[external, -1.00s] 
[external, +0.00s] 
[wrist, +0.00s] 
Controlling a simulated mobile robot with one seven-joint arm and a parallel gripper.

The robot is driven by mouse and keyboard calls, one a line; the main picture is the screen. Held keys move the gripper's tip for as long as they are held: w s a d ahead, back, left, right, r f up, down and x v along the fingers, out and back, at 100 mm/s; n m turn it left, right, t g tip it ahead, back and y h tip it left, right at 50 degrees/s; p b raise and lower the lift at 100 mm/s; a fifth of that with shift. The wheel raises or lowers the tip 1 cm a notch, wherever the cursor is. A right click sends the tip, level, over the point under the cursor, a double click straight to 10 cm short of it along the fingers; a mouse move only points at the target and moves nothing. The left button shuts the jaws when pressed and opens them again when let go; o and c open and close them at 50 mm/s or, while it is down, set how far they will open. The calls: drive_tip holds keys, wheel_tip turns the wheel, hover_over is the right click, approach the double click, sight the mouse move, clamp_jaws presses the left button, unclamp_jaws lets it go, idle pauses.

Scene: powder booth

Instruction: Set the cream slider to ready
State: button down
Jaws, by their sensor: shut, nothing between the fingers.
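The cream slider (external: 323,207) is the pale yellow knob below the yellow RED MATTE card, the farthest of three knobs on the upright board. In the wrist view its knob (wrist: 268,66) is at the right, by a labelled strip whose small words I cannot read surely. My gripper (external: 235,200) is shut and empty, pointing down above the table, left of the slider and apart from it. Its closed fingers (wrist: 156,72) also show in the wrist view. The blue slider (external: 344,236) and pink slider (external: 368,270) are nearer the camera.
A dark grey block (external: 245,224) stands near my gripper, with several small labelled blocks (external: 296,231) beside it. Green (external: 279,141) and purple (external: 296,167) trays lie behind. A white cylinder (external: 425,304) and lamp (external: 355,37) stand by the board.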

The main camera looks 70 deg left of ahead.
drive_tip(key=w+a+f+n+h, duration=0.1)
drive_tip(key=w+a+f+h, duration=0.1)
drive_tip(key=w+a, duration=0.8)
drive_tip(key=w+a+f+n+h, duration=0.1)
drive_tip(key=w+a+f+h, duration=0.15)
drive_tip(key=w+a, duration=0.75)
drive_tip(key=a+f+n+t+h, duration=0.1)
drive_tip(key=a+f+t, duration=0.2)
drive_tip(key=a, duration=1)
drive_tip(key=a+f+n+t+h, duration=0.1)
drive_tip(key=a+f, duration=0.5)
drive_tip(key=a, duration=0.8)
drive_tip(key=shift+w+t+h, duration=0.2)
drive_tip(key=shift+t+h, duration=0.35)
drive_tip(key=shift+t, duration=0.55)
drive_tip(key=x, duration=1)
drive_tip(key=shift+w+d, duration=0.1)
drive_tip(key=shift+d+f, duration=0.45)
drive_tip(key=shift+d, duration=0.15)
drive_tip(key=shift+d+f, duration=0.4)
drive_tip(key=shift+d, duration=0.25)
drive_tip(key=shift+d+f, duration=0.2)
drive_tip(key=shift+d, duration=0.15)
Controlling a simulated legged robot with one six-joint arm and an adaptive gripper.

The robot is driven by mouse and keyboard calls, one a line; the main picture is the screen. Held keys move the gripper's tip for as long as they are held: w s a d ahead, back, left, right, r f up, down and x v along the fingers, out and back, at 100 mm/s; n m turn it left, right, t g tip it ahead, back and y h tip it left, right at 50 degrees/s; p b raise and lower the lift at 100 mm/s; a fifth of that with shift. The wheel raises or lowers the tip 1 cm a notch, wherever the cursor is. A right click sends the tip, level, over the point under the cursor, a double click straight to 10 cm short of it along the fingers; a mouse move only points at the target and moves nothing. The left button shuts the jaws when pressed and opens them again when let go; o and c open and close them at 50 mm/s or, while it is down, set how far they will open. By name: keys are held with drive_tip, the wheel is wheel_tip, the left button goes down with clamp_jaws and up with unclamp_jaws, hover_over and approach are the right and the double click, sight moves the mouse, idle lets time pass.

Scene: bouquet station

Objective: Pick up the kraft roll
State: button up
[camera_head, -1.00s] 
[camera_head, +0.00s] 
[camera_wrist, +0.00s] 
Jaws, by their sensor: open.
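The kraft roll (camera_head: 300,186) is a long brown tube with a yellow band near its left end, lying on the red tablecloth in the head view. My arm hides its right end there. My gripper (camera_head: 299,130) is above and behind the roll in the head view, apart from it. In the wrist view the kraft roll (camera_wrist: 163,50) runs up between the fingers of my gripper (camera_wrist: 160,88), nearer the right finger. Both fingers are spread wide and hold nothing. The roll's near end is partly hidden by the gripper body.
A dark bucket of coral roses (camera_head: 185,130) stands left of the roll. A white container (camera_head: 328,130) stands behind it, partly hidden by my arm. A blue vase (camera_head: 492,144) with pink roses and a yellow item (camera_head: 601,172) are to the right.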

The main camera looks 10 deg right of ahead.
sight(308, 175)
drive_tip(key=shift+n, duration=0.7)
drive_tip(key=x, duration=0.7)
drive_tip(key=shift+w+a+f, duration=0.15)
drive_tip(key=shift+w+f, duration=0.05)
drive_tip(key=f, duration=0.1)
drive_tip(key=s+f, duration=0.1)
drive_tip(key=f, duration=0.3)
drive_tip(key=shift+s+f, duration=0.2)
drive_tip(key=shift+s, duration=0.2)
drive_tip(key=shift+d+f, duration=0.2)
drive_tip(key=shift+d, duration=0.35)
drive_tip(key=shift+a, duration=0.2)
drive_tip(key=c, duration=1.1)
________________________________________
» **WHAT YOU NEED TO DO**
Your output shall consist solely of the lines from the line with "Controlling a simulated legged" to the line with "[camera_wrist, +0.00s]", reproduced exactly, both ends included.

» **TASK SOLUTION**
Controlling a simulated legged robot with one six-joint arm and an adaptive gripper.

The robot is driven by mouse and keyboard calls, one a line; the main picture is the screen. Held keys move the gripper's tip for as long as they are held: w s a d ahead, back, left, right, r f up, down and x v along the fingers, out and back, at 100 mm/s; n m turn it left, right, t g tip it ahead, back and y h tip it left, right at 50 degrees/s; p b raise and lower the lift at 100 mm/s; a fifth of that with shift. The wheel raises or lowers the tip 1 cm a notch, wherever the cursor is. A right click sends the tip, level, over the point under the cursor, a double click straight to 10 cm short of it along the fingers; a mouse move only points at the target and moves nothing. The left button shuts the jaws when pressed and opens them again when let go; o and c open and close them at 50 mm/s or, while it is down, set how far they will open. By name: keys are held with drive_tip, the wheel is wheel_tip, the left button goes down with clamp_jaws and up with unclamp_jaws, hover_over and approach are the right and the double click, sight moves the mouse, idle lets time pass.

Scene: bouquet station

Objective: Pick up the kraft roll
State: button up
[camera_head, -1.00s] 
[camera_head, +0.00s] 
[camera_wrist, +0.00s] 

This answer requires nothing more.